I can’t say that the food-tossing has entirely stopped, but we’re making much more progress now by trying to eat more of the same foods together. I’ve stopped cooking special baby glop, and I encourage my children to eat oatmeal with their own spoons – a skill of which they are very proud. I’m very proud, too, of the new talent Larry has taught them: after meals, he calls out, “Hurray, Mummy, thank you for the food!” and my little kids fling their arms in the air and cheer.
Josie Glausiusz is a New York-based science journalist. Her review of After Daybreak: The Liberation of Bergen-Belsen, 1945 by Ben Shephard (Schocken Books) appeared in the January 13, 2006 issue of The Forward.
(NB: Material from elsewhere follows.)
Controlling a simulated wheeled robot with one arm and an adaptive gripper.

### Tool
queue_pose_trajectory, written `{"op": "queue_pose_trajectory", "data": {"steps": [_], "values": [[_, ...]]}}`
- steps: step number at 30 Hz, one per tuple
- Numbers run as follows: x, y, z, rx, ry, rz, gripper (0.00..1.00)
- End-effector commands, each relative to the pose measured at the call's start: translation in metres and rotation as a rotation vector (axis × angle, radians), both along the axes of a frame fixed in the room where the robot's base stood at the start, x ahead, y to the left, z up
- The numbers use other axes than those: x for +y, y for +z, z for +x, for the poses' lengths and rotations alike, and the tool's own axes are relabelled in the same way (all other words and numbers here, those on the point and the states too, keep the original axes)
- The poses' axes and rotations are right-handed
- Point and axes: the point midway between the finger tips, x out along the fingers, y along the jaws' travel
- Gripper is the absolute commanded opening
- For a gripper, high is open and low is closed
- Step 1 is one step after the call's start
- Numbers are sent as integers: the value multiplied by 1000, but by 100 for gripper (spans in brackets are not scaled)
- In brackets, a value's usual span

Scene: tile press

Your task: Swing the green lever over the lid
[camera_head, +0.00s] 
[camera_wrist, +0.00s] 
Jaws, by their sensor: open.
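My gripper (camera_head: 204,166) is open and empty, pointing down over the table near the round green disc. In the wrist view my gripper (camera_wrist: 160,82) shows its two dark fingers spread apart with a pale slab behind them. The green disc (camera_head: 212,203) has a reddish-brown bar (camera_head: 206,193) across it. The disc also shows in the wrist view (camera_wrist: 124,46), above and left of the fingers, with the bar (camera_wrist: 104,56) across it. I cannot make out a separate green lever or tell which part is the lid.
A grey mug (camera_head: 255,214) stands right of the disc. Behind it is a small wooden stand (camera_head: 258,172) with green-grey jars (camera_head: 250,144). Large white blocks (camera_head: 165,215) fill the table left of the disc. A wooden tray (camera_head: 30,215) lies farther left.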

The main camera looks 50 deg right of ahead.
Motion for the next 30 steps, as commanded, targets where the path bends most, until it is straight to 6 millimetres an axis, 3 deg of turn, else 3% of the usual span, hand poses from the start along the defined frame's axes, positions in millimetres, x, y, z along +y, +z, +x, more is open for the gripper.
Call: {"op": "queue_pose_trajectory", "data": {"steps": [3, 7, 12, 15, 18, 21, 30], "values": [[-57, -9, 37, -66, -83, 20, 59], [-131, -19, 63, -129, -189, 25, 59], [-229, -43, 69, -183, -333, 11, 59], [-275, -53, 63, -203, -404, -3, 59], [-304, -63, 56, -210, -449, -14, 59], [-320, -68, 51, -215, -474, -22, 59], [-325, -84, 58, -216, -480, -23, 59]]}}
Thank you for this beautiful reflection on mothering and nourishment, as well as the historical perspective. On the few occasions that my son didn’t want to eat i would let him not eat. But the next meal was at the regular mealtime.
Thank you for making me feel like I’m not the only mom who’s had to get on hands and knees (sometimes several times a day) to clean up some lovingly prepared food just flung on the floor. Guess it’s all part of the discovery process. If I’m not crying, I’m laughing! C’est la vie!
Thanks, Voula, for your comment! I love looking after my kids, but my least favorite activity is crawling around on the floor in the evening picking up squashed peas. Although I am quite proud of myself (and Rena) because she was about to throw her plate today and I asked to put it back on the table, and she did! And so I kissed her.